Die letzten Heim-WM-Turniere gingen unterdessen alle zugunsten von Deutschland aus: 2010 in Stuttgart gewannen Matthias König und Uwe Berner, 2006 in Chemnitz Thomas Abel und Christian Heß, 2005 in Freiburg die Gebrüder Mike und Steve Pfaffenberger, 2000 in Böblingen die Gebrüder Michael und Sandro Lomuscio, 1994 in Saarbrücken die Gebrüder Jürgen und Werner King, 1982 in Wiesbaden die Gebrüder Andreas und Thomas Steinmeier, nur 1988 in Ludwigshafen scheiterten Frank Müller und Manfred Geilert an den Gebrüdern Jan und Jindrich Pospisil aus Tschechien, die sich hier mit dem 20. (!) WM-Titel verabschiedeten.
Das sollte doch für Marco Rossmann und Jens Krichbaum ein gutes Omen sein.

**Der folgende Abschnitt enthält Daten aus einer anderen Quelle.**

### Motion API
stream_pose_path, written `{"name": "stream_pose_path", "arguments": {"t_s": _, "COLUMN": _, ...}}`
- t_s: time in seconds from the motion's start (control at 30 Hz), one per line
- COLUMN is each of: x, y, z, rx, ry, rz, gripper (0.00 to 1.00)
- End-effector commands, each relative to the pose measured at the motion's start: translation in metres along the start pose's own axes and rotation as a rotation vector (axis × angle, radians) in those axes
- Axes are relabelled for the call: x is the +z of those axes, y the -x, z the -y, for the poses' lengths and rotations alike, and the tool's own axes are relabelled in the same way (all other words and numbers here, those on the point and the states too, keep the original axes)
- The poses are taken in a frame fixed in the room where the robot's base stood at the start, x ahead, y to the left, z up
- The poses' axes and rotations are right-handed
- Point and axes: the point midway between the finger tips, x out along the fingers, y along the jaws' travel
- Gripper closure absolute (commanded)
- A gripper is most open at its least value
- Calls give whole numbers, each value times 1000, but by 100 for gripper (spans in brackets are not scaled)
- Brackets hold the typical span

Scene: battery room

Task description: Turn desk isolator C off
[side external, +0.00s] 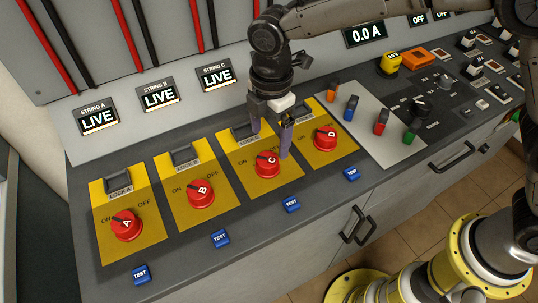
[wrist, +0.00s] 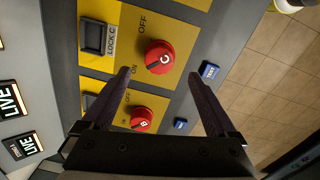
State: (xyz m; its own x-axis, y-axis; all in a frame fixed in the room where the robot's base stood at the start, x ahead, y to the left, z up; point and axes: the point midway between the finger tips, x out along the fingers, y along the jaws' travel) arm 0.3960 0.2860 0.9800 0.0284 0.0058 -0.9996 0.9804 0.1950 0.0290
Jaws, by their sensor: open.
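Isolator C is a red round knob (side external: 267,164) on a yellow plate, with a black pointer mark. In the wrist view the knob (wrist: 158,57) has its pointer towards the ON label, with OFF further round. My gripper (side external: 270,138) is open and empty above the plate of C. One finger is near the LOCK C cover and the other is beside the knob. In the wrist view the fingertips (wrist: 159,73) lie either side of the knob's near edge; I cannot tell their height above it. The STRING C display (side external: 216,77) reads LIVE.
Similar red knobs B (side external: 201,194) and A (side external: 126,225) stand left of C, and D (side external: 325,138) stands right. Blue TEST buttons (side external: 292,204) line the front. Coloured toggles (side external: 351,108) stand further right. LOCK C (wrist: 94,37) is a black-framed cover behind the knob.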

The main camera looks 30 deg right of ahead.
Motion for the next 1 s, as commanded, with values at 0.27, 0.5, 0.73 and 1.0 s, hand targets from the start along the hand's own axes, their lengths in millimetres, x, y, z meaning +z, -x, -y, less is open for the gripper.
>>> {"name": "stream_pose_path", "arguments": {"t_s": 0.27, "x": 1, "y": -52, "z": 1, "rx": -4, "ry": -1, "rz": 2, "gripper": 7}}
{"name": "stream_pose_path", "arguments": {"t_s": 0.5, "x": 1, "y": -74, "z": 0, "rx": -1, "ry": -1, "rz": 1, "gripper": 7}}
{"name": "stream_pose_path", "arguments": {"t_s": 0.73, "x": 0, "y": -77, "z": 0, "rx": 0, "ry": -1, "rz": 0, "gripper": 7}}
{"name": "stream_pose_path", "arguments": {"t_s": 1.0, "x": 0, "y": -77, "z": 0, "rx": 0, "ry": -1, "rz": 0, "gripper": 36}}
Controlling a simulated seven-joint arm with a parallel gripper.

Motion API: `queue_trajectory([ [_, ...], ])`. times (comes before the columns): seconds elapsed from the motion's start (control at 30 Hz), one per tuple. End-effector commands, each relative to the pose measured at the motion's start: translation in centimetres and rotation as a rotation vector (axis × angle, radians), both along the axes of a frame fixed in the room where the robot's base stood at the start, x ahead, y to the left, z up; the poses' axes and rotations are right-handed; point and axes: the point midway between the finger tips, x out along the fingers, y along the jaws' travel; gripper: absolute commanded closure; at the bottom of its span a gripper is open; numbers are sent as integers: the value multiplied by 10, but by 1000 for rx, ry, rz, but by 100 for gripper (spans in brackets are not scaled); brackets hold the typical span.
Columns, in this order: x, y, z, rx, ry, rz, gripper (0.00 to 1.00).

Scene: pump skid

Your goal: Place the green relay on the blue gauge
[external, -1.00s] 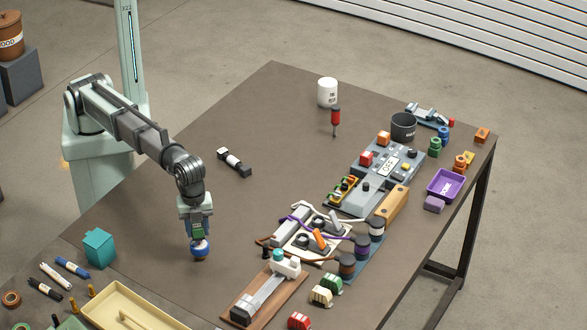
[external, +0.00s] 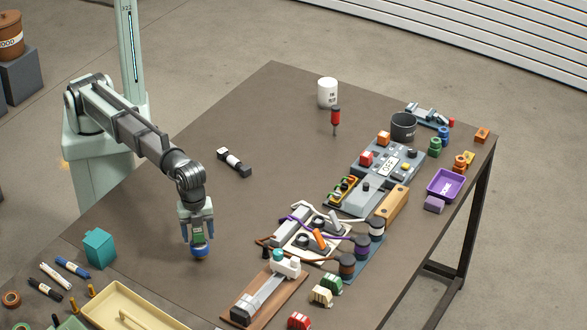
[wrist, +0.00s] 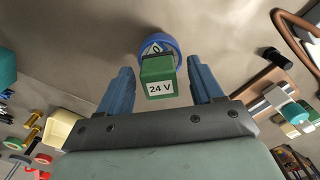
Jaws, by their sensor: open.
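The green relay (wrist: 158,78) is a small block with a white "24 V" label. In the wrist view it stands over the blue round gauge (wrist: 161,42) and covers part of its white dial. The relay appears to rest on the gauge. In the external view the relay (external: 197,238) shows between my fingers, with the gauge (external: 199,252) just below it, near the table surface. My gripper (wrist: 159,65) is open. Its two blue fingers stand on either side of the relay, with a visible gap on both sides. The exact contact under the relay is hidden.
A teal block (external: 99,247) and a cream tray (external: 130,308) lie to the left and front. A wooden board with a slide (external: 265,295) and the skid parts stand to the right. The table around the gauge is clear.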

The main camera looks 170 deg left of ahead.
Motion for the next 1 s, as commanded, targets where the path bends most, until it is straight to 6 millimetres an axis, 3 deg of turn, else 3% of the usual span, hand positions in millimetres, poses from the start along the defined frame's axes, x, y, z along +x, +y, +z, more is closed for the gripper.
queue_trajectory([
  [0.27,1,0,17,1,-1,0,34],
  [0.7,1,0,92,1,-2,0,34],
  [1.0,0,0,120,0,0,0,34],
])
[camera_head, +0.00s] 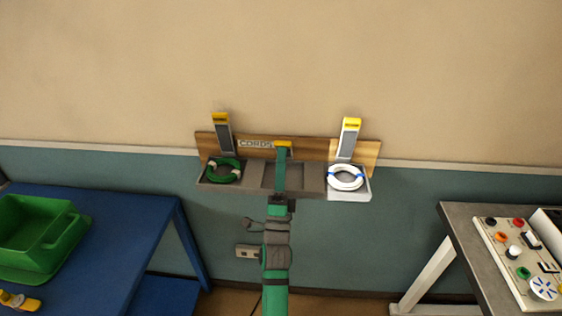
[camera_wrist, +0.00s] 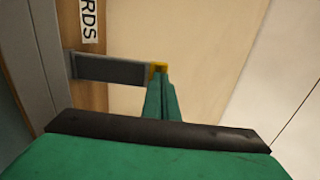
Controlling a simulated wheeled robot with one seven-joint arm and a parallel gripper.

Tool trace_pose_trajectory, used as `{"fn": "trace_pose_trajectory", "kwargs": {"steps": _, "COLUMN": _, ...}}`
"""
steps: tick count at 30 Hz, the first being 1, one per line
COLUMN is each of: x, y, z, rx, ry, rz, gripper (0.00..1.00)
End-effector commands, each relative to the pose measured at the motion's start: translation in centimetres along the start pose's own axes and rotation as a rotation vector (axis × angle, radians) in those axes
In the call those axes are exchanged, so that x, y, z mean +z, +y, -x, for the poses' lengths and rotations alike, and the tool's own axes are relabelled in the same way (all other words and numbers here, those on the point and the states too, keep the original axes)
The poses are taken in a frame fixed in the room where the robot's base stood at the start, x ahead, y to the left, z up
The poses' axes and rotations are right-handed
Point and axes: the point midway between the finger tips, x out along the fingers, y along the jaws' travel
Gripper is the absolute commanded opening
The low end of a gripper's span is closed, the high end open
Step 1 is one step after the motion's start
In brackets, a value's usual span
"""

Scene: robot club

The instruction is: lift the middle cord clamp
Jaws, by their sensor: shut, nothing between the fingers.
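The cord rack (camera_head: 309,155) is a wooden board on the wall with a grey shelf and a "CORDS" label. The middle clamp's yellow tip (camera_head: 289,143) shows just above my gripper (camera_head: 282,150); my fingers hide most of its arm. In the wrist view its grey arm (camera_wrist: 112,69) stands out past the board's edge and ends in the yellow tip. My green fingers (camera_wrist: 160,78) are shut and empty, right at that tip; I cannot tell if they touch it. The left clamp (camera_head: 223,137) and right clamp (camera_head: 348,139) stand up, their tips higher in the picture.
A green cord coil (camera_head: 210,177) lies in the left bay and a white coil (camera_head: 345,187) in the right. No coil shows in the middle bay. A blue table (camera_head: 130,215) with a green bin (camera_head: 40,265) stands left, a grey table (camera_head: 455,232) right.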

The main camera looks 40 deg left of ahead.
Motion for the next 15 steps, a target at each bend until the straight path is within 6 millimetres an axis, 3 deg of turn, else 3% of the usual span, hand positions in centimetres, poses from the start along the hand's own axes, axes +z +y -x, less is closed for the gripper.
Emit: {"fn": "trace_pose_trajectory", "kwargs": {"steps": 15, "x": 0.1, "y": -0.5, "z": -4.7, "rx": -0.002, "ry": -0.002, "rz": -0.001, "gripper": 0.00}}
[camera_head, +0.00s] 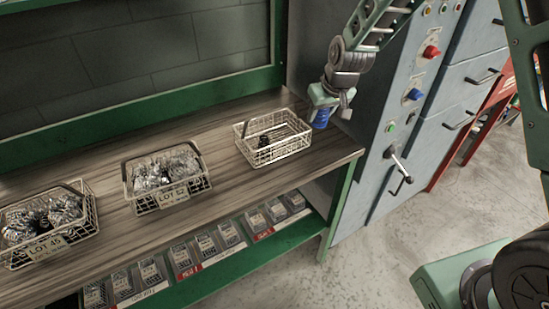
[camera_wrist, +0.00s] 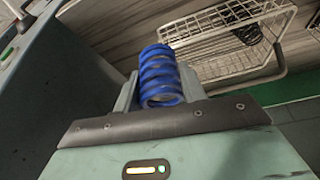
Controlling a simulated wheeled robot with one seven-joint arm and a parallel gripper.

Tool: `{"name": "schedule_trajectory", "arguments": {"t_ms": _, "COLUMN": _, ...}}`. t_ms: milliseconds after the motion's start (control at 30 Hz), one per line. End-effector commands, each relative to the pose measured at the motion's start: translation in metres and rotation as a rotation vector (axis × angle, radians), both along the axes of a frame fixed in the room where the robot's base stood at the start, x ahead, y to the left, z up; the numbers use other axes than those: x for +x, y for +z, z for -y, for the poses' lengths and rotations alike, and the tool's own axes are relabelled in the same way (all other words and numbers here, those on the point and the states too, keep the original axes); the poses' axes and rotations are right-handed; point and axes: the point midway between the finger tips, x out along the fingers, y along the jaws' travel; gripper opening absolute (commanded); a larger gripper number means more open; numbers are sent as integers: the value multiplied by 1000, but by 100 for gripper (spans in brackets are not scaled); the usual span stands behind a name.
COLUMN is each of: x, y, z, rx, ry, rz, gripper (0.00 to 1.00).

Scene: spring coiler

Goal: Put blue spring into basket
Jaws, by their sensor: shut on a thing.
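The blue spring (camera_wrist: 161,78) is a thick coil held between the fingers of my gripper (camera_wrist: 160,88), which is shut on it. In the head view the blue spring (camera_head: 321,118) shows below my gripper (camera_head: 324,108), just right of a wire basket (camera_head: 290,150) and near the bench's right end. In the wrist view the same basket (camera_wrist: 212,70) is beyond the spring, to the upper right. The spring is apart from the basket.
Two more wire baskets with shiny springs stand left on the wooden bench (camera_head: 235,170): one in the middle (camera_head: 168,207) and one at far left (camera_head: 45,252). A grey machine cabinet (camera_head: 375,150) with buttons and a crank (camera_head: 400,165) stands close right of my gripper.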

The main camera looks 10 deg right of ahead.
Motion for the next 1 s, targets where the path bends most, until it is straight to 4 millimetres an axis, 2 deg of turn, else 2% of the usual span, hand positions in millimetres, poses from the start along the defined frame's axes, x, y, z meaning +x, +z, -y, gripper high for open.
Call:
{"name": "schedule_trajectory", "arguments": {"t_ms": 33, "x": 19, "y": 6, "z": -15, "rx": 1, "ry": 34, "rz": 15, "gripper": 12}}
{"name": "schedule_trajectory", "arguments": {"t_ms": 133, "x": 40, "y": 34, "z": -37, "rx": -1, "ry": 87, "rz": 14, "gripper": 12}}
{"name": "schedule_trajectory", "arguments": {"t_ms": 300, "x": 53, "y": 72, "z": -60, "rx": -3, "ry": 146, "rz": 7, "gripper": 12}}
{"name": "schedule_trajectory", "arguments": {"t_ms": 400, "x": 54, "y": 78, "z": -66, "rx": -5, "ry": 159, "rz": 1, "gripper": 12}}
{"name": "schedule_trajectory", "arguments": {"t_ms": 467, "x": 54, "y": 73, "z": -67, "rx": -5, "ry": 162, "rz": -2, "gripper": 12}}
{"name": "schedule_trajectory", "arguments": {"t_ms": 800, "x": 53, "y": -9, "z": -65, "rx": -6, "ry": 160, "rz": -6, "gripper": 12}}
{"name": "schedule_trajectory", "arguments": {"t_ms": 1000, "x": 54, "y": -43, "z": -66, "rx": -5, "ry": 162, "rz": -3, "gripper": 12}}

Es könnte jedoch ein Nachteil sein, dass die Partnerschaft noch nicht einmal ein Jahr besteht und solche Traumspiele wie das DM-Finale nicht jederzeit abgerufen werden können. Ferner müssen im Hexenkessel von Aschaffenburg die Nerven bewahrt werden, wenn es in taktischen Spielen eng zugeht. Vor zwei Jahren in Stuttgart haben das König/Berner vorbildlich geschafft, jetzt als Reserveteam können sie Wegweiser spielen.
In der B-Gruppe haben sich die Teams der Nationen Malaysia, Hongkong und Kanada mehrere Wochen in Europa aufgehalten und sich wie noch nie auf eine WM vorbereitet. Trotzdem wird die sportliche Lücke noch nicht geschlossen sein, um die erfolgreichste Nation der B-Gruppe Rumänien oder Japan zu gefährden. Die in Leimen beheimateten Oberligisten Mircea Tric und Dorian Doroftei für Rumänien und Japans Ex-A-Gruppenspieler Matsuda Ko und Kinoshita Naoya bleiben die Favoriten und hoffen auf den Aufstieg über die Relegation. WM-Routine bringt das Team aus Ungarn mit und dort darf man durchaus mit Rang drei, also ein Platz auf dem Gruppen-Treppchen liebäugeln. Für die Van Dyck-Brüder aus Holland weckt dieser WM-Start Erinnerungen an die tolle Atmosphäre von Stuttgart, als man das Getrampel der Holzschuhe von den Fans aus dem Baesweiler Raum bis auf die Spielfläche akustisch wahrnahm.